Other than dispensing with the Mass and substituting corned beef for the bacon, this is not much different from the way most of us now celebrate the holiday.

Shamrocks Marching in Tucson Arizona's St. Patrick's Day Parade

Tucson, a city founded by the Irish emigre & Spanish Soldier Hugo O'Connor celebrates St. Patrick's Day with a big parade every year.
Tucson, a city founded by the Irish emigre & Spanish Soldier Hugo O'Connor celebrates St. Patrick's Day with a big parade every year. | Source

St. Patrick's Day Comes to the United States

St. Patrick's Day was first celebrated in the United States by Irish troops in the British army who were stationed in places like Boston and New York City in the early years of the eighteenth century (1700s), decades before we declared our independence from England.

The celebration of St. Patrick's Day in the U.S. was continued by the first waves of immigrants from Ireland.

These immigrants were Protestant tenant farmers from the north of Ireland (Ulster) who came to America in waves during the last half of the eighteenth century when, in order to convert estate lands to the raising of sheep which was more profitable, their landlords evicted them from the small plots they farmed.

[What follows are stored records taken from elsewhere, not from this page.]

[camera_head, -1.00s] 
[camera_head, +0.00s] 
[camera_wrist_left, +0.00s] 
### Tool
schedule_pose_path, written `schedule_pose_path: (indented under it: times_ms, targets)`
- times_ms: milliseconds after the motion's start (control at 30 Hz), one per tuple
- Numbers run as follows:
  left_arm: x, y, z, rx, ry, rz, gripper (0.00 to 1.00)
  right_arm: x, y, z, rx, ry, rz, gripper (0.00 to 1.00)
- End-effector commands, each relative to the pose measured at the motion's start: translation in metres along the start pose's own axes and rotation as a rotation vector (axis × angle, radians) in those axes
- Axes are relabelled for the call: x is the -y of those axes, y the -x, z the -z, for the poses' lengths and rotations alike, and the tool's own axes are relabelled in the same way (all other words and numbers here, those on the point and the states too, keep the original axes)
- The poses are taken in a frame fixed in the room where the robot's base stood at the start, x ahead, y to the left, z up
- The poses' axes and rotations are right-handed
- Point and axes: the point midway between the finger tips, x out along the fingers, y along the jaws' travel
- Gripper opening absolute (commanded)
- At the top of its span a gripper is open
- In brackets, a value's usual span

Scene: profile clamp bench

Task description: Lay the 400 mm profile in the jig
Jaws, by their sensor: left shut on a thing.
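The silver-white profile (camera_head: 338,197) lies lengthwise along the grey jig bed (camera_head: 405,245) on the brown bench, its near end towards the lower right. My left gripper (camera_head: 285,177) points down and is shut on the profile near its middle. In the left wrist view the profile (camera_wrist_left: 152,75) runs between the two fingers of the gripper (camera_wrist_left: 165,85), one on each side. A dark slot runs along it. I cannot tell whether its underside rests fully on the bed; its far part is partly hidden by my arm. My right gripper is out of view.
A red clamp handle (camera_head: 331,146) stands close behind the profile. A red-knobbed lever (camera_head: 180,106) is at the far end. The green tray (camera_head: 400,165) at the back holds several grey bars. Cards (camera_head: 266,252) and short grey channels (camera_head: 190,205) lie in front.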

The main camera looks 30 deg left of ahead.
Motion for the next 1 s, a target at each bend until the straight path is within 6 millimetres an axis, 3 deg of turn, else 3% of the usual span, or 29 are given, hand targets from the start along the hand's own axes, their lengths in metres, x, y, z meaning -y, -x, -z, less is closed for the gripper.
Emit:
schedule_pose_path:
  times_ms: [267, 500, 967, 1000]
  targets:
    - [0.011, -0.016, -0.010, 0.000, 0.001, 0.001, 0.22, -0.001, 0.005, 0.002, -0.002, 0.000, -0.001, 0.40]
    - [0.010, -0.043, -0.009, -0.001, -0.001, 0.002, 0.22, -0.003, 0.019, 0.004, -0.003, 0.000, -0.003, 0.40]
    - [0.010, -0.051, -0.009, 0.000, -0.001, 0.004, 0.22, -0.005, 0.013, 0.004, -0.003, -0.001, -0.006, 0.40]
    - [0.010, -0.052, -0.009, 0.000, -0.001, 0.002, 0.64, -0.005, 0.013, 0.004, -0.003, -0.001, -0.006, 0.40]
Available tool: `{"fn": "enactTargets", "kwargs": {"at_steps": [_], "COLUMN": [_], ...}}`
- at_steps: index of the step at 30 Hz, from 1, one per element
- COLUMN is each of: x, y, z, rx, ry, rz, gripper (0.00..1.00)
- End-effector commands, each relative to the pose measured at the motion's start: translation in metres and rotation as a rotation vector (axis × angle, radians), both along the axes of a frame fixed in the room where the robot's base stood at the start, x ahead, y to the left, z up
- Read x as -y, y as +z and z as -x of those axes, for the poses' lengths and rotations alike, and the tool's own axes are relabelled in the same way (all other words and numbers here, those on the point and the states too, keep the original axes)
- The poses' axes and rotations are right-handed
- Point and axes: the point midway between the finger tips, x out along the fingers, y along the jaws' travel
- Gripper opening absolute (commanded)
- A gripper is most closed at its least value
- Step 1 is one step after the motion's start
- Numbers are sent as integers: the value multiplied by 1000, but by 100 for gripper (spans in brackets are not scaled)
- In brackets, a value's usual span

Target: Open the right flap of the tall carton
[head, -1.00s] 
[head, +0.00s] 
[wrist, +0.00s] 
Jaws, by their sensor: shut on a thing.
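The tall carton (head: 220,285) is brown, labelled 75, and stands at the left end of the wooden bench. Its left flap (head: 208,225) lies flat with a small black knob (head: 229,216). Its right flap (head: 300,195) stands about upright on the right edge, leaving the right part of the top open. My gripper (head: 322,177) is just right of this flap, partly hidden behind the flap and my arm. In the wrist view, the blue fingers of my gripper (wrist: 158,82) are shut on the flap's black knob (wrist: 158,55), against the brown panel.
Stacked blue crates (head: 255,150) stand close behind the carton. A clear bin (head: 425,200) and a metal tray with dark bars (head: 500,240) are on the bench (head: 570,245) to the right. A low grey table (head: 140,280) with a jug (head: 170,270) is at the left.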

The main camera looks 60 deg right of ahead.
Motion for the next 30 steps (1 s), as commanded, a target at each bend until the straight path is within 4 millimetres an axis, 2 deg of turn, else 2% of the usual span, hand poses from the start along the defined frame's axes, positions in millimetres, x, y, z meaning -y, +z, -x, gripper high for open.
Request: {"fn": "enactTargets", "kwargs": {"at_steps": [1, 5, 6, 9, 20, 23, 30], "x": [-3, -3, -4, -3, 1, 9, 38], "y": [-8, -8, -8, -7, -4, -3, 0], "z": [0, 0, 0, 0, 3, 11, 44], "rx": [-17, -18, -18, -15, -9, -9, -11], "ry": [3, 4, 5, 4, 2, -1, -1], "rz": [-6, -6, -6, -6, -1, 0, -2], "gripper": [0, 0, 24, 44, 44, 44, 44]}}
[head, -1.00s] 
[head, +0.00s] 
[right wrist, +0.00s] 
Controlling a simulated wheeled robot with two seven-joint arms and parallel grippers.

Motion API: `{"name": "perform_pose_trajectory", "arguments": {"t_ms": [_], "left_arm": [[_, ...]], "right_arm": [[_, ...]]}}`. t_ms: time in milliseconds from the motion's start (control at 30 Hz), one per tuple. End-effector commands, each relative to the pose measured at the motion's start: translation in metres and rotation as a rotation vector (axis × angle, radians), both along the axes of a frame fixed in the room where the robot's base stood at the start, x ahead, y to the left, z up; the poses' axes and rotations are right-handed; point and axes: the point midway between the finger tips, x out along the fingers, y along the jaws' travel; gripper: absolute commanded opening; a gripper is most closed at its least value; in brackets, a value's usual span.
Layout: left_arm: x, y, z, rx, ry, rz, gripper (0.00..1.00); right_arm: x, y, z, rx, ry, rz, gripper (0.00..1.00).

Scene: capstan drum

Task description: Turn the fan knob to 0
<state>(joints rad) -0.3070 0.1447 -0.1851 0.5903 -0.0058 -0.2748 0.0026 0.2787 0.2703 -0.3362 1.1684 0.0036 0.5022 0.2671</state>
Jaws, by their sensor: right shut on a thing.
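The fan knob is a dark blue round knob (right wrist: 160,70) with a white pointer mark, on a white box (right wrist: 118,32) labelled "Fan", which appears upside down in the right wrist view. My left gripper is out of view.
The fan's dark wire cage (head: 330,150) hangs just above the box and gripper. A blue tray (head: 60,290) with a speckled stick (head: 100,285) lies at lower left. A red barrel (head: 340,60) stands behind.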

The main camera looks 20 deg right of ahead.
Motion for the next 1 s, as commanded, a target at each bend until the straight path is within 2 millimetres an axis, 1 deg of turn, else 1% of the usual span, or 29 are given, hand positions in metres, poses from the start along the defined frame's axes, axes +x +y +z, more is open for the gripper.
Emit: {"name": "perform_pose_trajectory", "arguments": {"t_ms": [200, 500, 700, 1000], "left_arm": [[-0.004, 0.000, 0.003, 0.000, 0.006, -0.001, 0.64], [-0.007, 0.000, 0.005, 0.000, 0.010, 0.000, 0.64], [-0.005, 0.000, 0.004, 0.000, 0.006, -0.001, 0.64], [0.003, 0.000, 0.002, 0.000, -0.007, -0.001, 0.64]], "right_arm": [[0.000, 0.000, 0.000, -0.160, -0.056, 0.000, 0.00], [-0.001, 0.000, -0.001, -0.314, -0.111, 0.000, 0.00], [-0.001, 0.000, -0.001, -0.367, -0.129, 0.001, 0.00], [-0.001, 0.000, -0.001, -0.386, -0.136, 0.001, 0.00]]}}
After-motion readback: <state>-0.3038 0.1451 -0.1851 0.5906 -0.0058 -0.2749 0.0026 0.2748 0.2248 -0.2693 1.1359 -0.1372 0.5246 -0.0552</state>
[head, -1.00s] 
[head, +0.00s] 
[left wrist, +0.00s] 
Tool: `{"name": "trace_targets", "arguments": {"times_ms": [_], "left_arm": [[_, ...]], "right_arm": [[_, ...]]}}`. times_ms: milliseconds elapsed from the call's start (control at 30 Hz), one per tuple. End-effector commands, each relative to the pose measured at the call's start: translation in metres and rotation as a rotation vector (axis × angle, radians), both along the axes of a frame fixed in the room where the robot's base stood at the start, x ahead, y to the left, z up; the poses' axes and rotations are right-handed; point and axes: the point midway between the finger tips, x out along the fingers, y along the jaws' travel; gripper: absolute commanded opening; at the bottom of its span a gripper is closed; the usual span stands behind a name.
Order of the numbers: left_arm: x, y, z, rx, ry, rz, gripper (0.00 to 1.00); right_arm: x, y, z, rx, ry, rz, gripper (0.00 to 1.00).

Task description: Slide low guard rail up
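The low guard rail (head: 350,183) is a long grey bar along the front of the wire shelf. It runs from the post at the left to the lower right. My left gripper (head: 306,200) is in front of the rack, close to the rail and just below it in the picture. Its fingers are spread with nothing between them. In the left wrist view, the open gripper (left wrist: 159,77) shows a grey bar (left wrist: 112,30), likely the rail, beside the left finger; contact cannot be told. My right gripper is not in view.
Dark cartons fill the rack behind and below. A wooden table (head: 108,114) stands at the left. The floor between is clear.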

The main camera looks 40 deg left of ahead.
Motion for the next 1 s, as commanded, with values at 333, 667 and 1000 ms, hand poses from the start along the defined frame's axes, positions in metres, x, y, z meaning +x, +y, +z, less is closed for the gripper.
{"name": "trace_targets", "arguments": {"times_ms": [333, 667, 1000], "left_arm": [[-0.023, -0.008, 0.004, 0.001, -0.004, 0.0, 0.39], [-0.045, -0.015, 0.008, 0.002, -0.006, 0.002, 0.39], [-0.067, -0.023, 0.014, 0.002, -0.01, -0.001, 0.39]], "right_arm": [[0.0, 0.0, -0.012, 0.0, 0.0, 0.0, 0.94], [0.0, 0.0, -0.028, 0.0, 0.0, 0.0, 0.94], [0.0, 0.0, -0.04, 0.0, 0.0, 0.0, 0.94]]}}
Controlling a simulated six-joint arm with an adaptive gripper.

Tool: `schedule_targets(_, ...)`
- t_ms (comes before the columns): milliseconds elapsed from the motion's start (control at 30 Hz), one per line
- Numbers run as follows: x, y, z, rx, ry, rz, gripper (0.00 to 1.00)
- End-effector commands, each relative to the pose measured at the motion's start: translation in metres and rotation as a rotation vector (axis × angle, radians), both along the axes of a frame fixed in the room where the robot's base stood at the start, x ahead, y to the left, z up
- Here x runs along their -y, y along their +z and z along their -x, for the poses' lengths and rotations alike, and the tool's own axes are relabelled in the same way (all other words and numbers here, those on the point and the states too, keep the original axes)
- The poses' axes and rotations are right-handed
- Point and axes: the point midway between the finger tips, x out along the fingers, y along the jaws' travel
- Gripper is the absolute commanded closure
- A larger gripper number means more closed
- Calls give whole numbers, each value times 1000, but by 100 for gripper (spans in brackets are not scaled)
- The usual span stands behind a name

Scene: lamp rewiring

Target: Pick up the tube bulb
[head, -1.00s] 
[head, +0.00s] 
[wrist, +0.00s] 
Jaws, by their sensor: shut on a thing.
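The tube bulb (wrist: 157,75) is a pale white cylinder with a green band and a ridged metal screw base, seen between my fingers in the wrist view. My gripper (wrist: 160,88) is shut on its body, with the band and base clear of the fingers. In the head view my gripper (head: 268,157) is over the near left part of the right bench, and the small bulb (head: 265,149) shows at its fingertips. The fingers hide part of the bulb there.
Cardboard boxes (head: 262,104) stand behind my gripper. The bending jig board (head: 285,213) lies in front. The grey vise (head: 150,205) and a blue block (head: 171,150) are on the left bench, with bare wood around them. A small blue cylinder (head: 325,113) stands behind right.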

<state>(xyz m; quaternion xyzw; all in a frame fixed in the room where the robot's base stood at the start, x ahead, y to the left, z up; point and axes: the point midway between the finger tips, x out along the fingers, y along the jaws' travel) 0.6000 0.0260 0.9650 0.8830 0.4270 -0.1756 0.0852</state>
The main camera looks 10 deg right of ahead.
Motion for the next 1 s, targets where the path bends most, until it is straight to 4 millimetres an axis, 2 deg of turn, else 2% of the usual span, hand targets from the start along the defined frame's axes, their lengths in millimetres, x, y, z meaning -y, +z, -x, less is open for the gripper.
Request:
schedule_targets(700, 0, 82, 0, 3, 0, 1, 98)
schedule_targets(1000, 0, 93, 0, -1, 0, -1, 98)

The potato famine in the mid-nineteenth century in Ireland inaugurated the second, and larger, wave of mass migration to the U.S. as thousands of Irish fled the grinding poverty and mass starvation that plagued Ireland at that time.

These were mostly Catholics from what is now the Republic of Ireland and they flocked to the factories in the cities or helped build the canals and railroads that were springing up all over the U.S.

With their large numbers in the cities, this group celebrated with parades as well as singing, dancing, drinking and feasting. Thus began the tradition of St. Patrick's Day parades in U.S. cities that had a strong Irish influence.

Today, St. Patrick's Day is a secular holiday celebrated by all regardless of religion or ethnicity.

On March 17th everyone is Irish, if only for the day. It is fitting that anyone can join in the festivities and be Irish for the day. After all, St. Patrick, Ireland's most famous saint, was himself an Englishman by birth.